Ask not what computers can do with students, but rather, what students can do with computers.
The fundamental tension between what computers and other technologies DO to students and what students can do with computers remains today. Whether you're talking about interactive whiteboards, iPads, netbooks running Linux, the fundamental expectation remains:
What the heck are your students and staff doing with them--as well as in collaboration with each other--to transform what they are studying from information/data into knowledge?

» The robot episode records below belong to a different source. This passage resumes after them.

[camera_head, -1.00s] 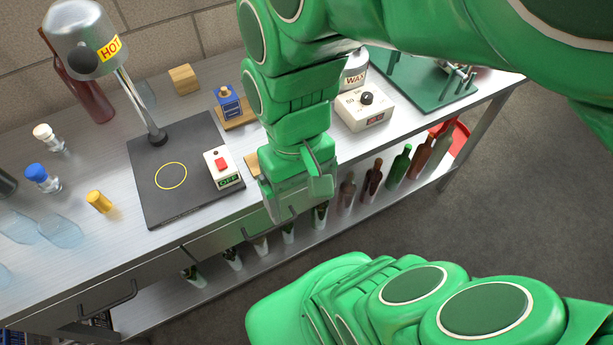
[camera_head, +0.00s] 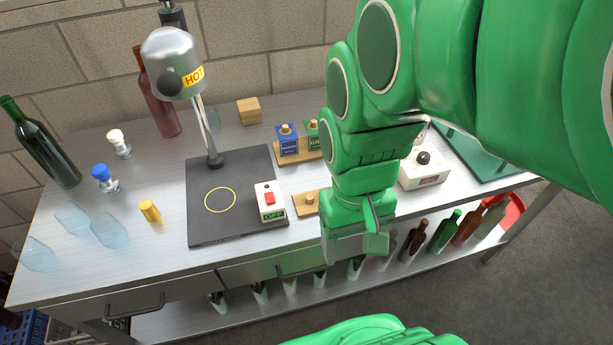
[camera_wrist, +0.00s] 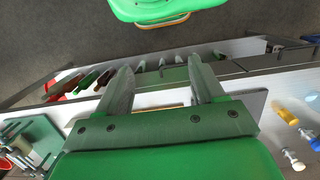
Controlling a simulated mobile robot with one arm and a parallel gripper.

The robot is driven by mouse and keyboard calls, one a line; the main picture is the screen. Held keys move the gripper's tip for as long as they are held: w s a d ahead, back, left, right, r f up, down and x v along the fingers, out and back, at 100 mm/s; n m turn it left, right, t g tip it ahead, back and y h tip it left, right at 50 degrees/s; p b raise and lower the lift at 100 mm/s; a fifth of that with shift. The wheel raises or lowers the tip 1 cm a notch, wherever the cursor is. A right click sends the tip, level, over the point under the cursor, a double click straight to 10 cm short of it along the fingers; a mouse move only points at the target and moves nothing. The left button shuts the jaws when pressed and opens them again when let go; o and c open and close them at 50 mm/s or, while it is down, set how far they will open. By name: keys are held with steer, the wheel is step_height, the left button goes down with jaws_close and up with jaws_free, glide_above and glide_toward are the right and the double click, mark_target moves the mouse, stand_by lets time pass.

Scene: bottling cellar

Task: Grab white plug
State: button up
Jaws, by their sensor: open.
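The white plug (camera_head: 117,139), a white-capped stopper with a clear lower part, stands upright on the steel bench at the left. It also shows near the lower right edge of the wrist view (camera_wrist: 293,160). Beside it stands a similar blue-capped plug (camera_head: 102,176). A yellow plug (camera_head: 149,210) stands nearer the front. My gripper (camera_head: 352,244) is open and empty at the bench's front edge, far to the right of the white plug. In the wrist view its two fingers (camera_wrist: 159,70) are spread with nothing between them.
A lamp marked HOT (camera_head: 174,62) stands over a dark plate (camera_head: 238,227) with a red-switch box (camera_head: 270,203). Clear glasses (camera_head: 108,232) lie at the front left. A green bottle (camera_head: 45,148) and red bottle (camera_head: 160,100) stand behind. Small tins (camera_head: 288,141) stand on a wooden strip.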

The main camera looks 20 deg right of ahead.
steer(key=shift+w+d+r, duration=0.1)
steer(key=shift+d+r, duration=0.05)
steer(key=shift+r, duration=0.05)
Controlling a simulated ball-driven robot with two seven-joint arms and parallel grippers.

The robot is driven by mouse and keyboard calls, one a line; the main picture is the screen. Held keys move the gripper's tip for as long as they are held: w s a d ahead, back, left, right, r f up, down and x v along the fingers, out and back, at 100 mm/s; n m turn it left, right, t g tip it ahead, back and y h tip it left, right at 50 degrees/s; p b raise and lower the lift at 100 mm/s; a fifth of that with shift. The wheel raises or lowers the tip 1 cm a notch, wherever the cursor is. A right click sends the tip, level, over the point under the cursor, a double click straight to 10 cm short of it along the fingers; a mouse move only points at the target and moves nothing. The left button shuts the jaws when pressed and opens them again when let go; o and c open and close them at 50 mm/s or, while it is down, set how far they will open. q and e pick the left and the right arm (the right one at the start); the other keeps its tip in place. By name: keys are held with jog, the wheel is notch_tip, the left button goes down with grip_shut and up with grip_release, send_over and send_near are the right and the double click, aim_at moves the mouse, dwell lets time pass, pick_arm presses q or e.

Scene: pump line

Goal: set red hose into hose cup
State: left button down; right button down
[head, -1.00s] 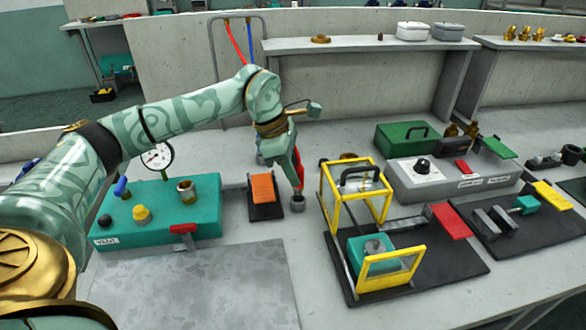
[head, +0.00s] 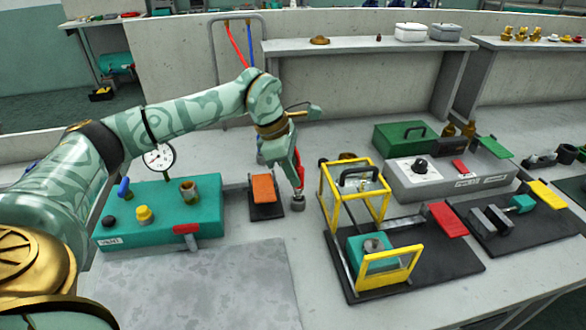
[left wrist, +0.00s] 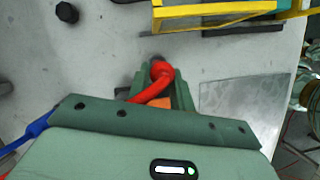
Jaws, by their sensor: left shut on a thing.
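My left gripper (head: 297,178) points down over the table and is shut on the red hose (head: 300,174). The hose also shows bent between the fingers in the left wrist view (left wrist: 162,76), where my left gripper (left wrist: 160,92) lies at the middle. Directly under the hose stands a small grey round piece (head: 298,203), which looks like the hose cup. The hose's lower end meets or nearly meets it; I cannot tell whether it is inside. My right gripper is not in view.
An orange-topped pedal (head: 264,190) stands close left of the gripper, with a teal gauge block (head: 160,210) beyond. A yellow-framed guard (head: 324,195) and its black plate (head: 440,262) stand close right. A bare grey plate (head: 200,285) lies in front.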

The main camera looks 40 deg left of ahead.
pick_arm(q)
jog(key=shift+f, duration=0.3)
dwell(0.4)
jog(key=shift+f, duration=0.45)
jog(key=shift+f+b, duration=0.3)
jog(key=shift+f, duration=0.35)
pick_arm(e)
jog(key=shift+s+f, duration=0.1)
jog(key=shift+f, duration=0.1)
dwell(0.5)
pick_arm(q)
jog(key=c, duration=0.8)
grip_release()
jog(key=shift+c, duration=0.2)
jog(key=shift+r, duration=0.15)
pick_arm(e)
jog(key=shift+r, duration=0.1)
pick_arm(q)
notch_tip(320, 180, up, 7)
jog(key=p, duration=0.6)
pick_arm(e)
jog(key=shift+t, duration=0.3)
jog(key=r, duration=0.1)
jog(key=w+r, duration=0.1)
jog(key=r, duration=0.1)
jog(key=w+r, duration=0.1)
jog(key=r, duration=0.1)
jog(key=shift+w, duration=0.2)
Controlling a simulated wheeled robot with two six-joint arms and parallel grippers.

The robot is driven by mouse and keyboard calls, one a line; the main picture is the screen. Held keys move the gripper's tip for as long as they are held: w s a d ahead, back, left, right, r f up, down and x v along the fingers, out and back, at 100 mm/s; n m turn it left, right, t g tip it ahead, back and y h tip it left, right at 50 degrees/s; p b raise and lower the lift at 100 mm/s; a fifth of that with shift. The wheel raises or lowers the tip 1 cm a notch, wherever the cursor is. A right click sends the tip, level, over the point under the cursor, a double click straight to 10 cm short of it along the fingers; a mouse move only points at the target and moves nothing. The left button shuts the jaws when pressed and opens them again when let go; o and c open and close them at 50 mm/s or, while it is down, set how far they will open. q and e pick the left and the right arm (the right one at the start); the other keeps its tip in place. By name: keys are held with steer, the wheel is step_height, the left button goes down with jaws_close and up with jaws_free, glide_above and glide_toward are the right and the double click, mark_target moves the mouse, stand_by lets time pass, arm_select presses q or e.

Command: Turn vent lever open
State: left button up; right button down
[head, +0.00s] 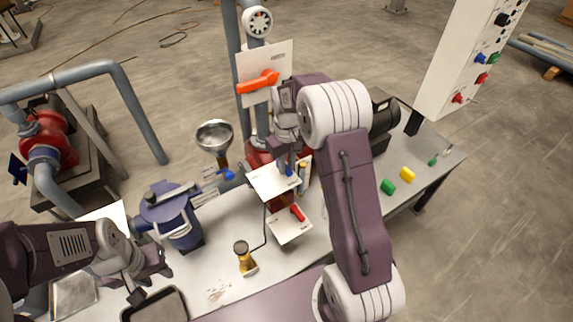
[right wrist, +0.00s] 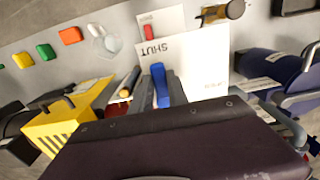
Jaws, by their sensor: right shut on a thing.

In a conversation with a CTO for a medium-sized Texas district, he described his job as being the actualizer for C&I's bankrupt vision of what happens in schools. I've been waiting for C&I to wake up and focus their efforts less on instructional drill-n-practice, and move to cognitively demanding, globally connected, collaborative acts of creation by students.
In today's environment of "doing more with less," it's a crying shame when we short-change technology efforts in schools because the way leaders imagined it involved drill-n-practice and tutorial with technology rather than how we need to be using technology.